The Jon Spencer Blues Explosion Meat + Bone Review

Released 2012.  

BBC Review

After eight years out, the Blues Explosion slip their bellbottoms back on.

Stevie Chick 2012

When the re-release of their back catalogue a few years back invited listeners to cast a critical eye over the oeuvre of The Jon Spencer Blues Explosion, it was hard not to conclude that, fine though their latter-day dalliances with the more traditional end of blues songwriting were, they weren’t as thrilling as the band’s chaotic mid-90s peak. They were still good. But they had been great.

After eight years’ hiatus from the studio, the trio returns on feral form, with a set of fierce gutbucket groove, wiring Delta riffs full of dirty New York City electricity. As Spencer confesses on the shuffle of Bottle Baby, he’s “Got the blues again, gonna drive it way back to the start / Goin’ home, goin’ deep, comin’ straight from the heart.” Meat + Bone returns to the fevered noise of the Explosion’s earlier days, tempos back at full pelt, drummer Russell Simins let off the leash.

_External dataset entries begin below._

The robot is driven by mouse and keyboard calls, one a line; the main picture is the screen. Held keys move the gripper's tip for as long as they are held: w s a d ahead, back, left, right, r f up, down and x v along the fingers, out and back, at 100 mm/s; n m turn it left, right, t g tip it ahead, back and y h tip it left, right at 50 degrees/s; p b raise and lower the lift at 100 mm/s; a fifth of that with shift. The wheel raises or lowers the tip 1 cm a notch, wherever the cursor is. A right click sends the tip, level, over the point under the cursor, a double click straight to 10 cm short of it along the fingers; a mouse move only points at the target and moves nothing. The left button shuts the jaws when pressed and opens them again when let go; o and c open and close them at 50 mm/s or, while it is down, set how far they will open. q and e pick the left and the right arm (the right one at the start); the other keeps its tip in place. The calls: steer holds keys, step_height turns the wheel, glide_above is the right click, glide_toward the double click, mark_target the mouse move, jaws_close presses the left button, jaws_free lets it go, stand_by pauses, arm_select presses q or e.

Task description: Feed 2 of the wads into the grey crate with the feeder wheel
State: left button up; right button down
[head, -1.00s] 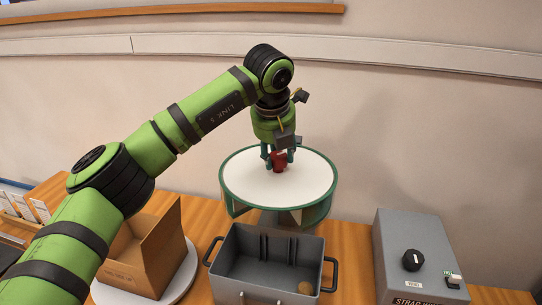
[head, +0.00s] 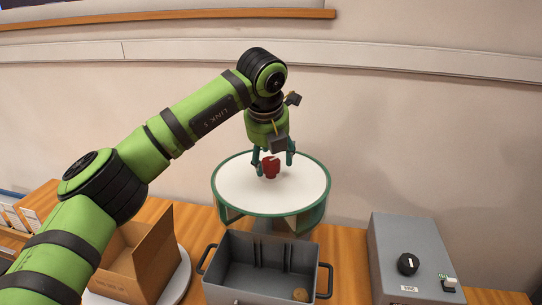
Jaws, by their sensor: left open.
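The feeder wheel is a round white-topped wheel with a green rim (head: 226,199) behind the crate. A red knob (head: 271,167) stands at the middle of its top. My left gripper (head: 273,170) is open, with its fingers on either side of the red knob and a gap showing. The grey crate (head: 225,269) stands in front of the wheel. One tan wad (head: 300,295) lies in its right front corner. Other wads inside the wheel cannot be made out. My right gripper is not in view.
An open cardboard box (head: 150,258) sits on a white round plate (head: 178,284) left of the crate. A grey control box (head: 405,245) with a black dial (head: 408,264) stands at the right. Bare wooden table (head: 345,262) lies between it and the crate.

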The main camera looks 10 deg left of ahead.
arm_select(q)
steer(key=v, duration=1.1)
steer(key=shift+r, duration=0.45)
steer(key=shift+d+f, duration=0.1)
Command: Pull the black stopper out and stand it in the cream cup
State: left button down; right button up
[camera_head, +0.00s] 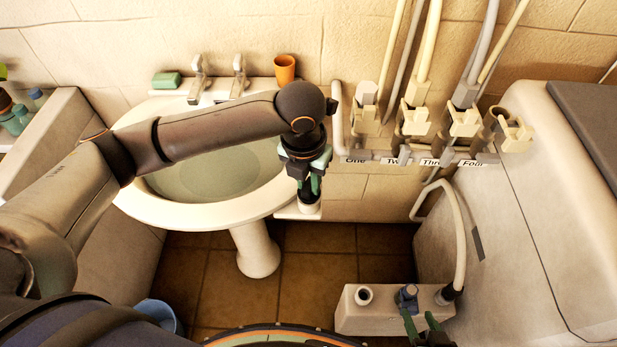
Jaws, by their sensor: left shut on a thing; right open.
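My left gripper (306,184) points down in front of the basin's right rim. It is shut on a small black thing, most likely the black stopper (308,197), which is mostly hidden between the fingers. Right below it is a small cream cup (310,208) on a pale ledge (288,213). I cannot tell whether the stopper is inside the cup or just above it.
The white basin (150,205) holds water, with two taps, green soap (166,80) and an orange cup (285,69) behind. The cream box (385,318) has an open round port (364,295) and a hose (461,240). Labelled valves (415,120) line the wall. A pale appliance (520,220) stands right.

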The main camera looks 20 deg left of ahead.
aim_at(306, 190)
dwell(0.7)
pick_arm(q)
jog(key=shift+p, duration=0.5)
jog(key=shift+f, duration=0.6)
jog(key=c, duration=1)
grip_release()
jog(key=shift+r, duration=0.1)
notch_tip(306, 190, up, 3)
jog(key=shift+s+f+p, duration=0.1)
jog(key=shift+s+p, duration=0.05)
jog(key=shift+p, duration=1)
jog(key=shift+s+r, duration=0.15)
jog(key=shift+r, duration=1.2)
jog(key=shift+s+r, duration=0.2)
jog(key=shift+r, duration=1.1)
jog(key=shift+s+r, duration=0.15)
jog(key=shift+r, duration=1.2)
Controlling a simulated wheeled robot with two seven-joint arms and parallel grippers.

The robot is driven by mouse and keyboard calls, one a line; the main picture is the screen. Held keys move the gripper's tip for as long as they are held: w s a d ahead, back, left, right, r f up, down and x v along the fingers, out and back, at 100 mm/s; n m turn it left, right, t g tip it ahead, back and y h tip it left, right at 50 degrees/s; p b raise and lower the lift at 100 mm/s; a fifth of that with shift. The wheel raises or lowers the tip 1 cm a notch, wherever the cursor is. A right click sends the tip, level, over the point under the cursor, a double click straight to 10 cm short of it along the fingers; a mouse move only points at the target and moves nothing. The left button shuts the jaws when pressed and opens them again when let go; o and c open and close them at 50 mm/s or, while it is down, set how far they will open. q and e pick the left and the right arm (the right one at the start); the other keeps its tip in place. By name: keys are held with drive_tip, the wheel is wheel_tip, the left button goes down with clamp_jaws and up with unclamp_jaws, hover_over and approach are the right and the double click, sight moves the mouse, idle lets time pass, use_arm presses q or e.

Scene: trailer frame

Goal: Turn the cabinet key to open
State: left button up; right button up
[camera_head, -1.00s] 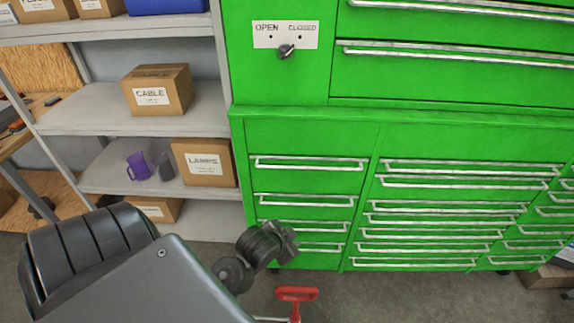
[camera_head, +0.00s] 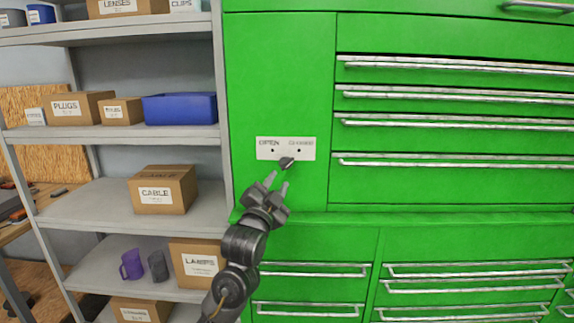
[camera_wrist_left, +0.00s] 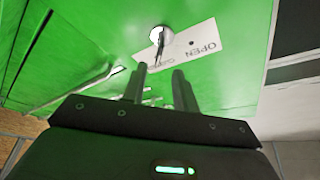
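The green cabinet (camera_head: 280,80) carries a white plate (camera_head: 264,144) marked OPEN on the left and CLOSED on the right. The dark key (camera_head: 287,162) sits at the plate's lower edge; its head leans to the right. My left gripper (camera_head: 278,184) is just below the key, pointing up at it, with its fingers apart and nothing between them. In the left wrist view, the key (camera_wrist_left: 159,38) in its round lock lies ahead of the open fingertips (camera_wrist_left: 160,71), apart from them. My right gripper is not in view.
A grey shelf (camera_head: 135,132) with cardboard boxes and a blue bin (camera_head: 180,108) stands left of the cabinet. Drawer handles (camera_head: 450,161) stick out to the right of the lock. A cabinet ledge (camera_head: 400,218) juts out below the lock.

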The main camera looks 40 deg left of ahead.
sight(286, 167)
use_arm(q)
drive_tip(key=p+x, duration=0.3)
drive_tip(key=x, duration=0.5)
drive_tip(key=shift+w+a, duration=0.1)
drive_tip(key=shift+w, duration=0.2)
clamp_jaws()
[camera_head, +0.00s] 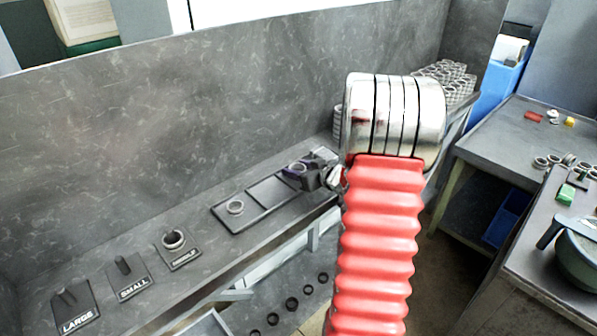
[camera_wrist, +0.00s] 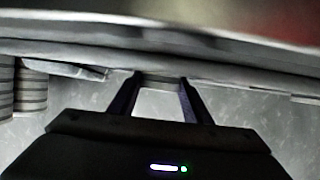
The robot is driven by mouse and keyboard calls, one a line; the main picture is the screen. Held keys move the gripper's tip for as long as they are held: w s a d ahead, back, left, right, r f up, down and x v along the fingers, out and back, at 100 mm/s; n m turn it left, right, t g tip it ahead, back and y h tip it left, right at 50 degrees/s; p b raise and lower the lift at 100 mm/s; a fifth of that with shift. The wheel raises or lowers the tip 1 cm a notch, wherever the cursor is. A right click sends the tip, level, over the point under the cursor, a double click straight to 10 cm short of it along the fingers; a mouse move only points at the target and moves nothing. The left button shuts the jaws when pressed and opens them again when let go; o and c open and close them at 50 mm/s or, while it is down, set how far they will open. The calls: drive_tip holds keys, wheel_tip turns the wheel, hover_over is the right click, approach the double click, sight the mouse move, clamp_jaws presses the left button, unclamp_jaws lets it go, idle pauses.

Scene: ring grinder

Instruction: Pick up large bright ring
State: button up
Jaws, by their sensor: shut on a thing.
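My gripper (camera_head: 300,169) is at the far end of the tray on the long grey bench. A bright metal ring (camera_head: 297,167) shows at its dark fingers, partly hidden by them. In the wrist view the two dark fingers (camera_wrist: 161,82) stand apart with a narrow grey edge between their tips, and the gripper is shut on the ring. I cannot tell how far the ring is off the tray.
Many stacked rings (camera_head: 449,75) are at the back right. A high grey wall (camera_head: 150,120) runs behind the bench. My red arm hides part of the view.

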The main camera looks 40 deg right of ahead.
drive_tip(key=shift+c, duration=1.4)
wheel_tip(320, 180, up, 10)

Meat + Bone operates with the same lean, restless energy JSBX always display in concert: at their best, no band sounds this alive, unable to sit still for a second. Here, songs are strafed by blasts of electric noise; sweat-beaded blues riffs switch up to punk freak-outs, then break into molten, skeletal funk. Spencer feeds his vocals through enough slapback reverb to leave him sounding like a 10-feet-tall greaser god, with the blues.

The sound returns to the classic Blues Explosion structure: just two guitars, drums, vocals and noisemakers. But they do so much with it, the sinful Get Your Pants Off lustily chasing an itchy J.B.’s rut, and Strange Baby switching from junk-shop shuffle to a juke-joint stomp lacerated by bottle-slide guitar scream. Boot Cut boasts chain gang chants, Theremin blitzes and a riff that could soundtrack a Starsky & Hutch car chase, and Black Thoughts dispatches a nasty case of the blues with lairy Stooges raunch and booming bad-mood sermonising from Spencer.

“Too many squares / Too much mediocrity,” Spencer grumbles, on Bag of Bones, and he’s right. But the Blues Explosion are back, and they’re more Explosion than Blues again. So light the touch-paper and step back.